Thermoforming or vacuum forming is a common method of processing plastic materials, and vacuum formed products are ubiquitous in daily life. The process involves heating a plastic sheet until soft and then placing it over a mold. A vacuum then draws the soft sheet into the mold. The sheet is allowed to cool and is then removed from the mold.
What is Vacuum Forming?
Vacuum forming is a thermoforming process. The processing principle of vacuum forming is to heat and soften the thermoplastic plastic sheet, then stick the sheet on the mold, and vacuum the side of the coating, so that the sheet can be more closely attached to the mold. After the sheet has cooled, it is set to the shape of the mold.
In simple terms, vacuum forming is a manufacturing method used to shape plastic material by heating a sheet of plastic and then pulling it around a mold using suction.

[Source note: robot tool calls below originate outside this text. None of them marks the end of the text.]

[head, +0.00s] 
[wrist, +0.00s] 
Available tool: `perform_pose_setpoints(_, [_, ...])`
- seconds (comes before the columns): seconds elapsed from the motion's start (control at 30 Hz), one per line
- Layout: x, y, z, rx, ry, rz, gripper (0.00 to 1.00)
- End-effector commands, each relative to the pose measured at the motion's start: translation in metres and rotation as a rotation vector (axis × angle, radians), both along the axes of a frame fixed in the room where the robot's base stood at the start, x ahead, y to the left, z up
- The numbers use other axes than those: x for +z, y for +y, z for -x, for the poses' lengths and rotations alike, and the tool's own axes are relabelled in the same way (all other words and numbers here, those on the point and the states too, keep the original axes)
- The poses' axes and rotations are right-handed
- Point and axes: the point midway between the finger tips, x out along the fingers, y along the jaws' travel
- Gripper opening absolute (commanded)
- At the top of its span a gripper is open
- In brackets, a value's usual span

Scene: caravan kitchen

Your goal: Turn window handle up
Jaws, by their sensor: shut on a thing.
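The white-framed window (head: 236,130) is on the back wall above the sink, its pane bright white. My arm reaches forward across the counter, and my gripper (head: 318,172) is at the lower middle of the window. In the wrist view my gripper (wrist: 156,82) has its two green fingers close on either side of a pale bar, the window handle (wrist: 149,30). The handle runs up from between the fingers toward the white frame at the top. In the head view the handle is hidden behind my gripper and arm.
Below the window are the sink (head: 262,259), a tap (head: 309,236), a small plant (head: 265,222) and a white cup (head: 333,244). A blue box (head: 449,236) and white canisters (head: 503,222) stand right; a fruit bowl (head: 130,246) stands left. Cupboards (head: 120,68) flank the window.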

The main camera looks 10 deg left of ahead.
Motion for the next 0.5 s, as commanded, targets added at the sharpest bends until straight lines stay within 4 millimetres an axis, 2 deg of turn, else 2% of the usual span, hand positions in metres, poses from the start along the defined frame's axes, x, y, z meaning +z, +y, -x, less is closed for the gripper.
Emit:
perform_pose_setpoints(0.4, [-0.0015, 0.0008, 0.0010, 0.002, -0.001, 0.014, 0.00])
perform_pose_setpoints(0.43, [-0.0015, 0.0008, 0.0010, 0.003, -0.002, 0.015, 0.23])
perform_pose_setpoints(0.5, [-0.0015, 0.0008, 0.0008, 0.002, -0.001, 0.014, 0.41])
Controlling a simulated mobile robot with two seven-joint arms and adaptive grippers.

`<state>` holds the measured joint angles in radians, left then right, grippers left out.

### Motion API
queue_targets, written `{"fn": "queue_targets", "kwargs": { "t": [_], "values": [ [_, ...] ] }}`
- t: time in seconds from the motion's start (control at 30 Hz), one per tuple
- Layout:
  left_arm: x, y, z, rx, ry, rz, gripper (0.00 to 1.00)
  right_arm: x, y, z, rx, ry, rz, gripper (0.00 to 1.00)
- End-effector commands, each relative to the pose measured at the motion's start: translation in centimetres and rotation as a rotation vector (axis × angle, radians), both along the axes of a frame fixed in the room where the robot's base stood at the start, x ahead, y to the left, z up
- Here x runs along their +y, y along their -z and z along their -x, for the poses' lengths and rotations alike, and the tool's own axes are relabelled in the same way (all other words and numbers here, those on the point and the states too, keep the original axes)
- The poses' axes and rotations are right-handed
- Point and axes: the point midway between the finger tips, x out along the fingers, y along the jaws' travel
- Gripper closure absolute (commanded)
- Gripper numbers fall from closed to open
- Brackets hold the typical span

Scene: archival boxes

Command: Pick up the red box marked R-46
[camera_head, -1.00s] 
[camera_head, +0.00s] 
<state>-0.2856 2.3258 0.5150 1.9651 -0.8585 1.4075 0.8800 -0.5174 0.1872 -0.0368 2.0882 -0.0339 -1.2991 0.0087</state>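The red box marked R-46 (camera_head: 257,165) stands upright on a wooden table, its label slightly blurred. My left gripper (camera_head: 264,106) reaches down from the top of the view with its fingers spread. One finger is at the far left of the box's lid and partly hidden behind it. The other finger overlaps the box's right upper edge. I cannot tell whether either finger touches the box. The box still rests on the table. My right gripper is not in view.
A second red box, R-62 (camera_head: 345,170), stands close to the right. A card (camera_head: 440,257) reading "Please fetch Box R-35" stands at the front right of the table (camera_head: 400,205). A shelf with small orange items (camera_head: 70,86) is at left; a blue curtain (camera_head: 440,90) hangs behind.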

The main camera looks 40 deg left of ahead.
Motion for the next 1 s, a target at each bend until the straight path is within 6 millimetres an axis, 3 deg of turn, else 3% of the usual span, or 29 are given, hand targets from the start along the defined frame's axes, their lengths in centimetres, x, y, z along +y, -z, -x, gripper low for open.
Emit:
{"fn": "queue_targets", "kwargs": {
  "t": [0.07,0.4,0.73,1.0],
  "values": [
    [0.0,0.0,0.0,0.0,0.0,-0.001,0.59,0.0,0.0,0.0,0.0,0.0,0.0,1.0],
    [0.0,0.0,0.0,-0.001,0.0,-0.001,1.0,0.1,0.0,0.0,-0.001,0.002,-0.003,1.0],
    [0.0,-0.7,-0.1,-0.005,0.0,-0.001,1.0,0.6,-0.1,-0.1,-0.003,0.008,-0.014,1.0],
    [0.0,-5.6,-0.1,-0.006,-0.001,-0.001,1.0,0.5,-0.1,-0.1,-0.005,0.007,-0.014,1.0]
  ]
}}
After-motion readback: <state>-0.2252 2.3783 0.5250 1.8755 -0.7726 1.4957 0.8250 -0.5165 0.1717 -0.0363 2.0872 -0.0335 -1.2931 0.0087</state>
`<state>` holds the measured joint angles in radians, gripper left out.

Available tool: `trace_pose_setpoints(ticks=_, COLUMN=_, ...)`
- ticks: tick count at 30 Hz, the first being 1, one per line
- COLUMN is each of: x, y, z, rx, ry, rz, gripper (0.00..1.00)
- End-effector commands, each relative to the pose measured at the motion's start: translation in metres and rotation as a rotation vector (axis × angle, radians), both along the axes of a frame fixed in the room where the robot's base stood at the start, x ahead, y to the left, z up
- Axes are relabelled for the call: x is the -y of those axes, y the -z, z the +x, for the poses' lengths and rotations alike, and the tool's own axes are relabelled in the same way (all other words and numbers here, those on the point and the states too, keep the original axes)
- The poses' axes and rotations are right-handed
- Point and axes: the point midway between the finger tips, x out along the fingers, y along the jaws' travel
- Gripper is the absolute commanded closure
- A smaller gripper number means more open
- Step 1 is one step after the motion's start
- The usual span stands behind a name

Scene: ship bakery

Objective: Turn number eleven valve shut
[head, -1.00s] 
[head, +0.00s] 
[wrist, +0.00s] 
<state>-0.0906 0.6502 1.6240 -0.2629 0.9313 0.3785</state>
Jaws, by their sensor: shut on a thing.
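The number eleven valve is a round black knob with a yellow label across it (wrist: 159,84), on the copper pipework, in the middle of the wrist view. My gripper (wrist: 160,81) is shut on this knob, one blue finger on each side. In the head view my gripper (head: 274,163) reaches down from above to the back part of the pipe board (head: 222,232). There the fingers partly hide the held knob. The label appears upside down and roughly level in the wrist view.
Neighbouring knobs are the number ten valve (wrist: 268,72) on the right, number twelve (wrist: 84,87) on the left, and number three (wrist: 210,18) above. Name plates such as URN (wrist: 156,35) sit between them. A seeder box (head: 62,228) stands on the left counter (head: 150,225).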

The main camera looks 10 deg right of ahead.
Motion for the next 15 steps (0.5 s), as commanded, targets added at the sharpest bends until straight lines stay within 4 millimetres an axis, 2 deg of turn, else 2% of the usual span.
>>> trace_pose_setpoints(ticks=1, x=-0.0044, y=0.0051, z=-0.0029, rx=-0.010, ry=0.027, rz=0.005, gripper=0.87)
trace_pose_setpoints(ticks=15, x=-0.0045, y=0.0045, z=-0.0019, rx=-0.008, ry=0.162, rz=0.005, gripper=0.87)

Processing of Vacuum Forming:
While the vacuum forming principle itself is fairly basic, vacuum forming processes often utilizes sophisticated pneumatic, hydraulic, and thermal controls to enable higher production speeds and a wider range of precision vacuum forming applications.
Applications of Vacuum Forming:
Vacuum forming can be used for a wide range of manufacturing applications, from small custom parts produced on benchtop equipment to large parts made on automated industrial machinery. It is often used in the production of blister packaging, handmade boxes, closures, workboxes, fruit and food boxes, and other products. Almost all thermoplastics can be manufactured by vacuum forming, including PVC, PTE, PS, PP, etc.
Production characteristics of Vacuum Forming:
- Vacuum forming offers several processing advantages over other forming processes. Relatively low-cost tooling can be achieved using low forming pressures. Since the vacuum forming process uses low pressure, the requirements for the mold material are not high, and the mold manufacturing time is relatively short. Therefore, it is a relatively economical production method to produce prototypes or to custom make small quantities of large parts. It can be used for continuous automated production of high-volume items such as disposable cups.
- Unlike other thermoplastic forming processes, vacuum forming uses extruded plastic sheets. For vacuum forming, secondary processing may be required to trim the formed sheet to complete the finished part. The trimmed waste can then be reground and recycled.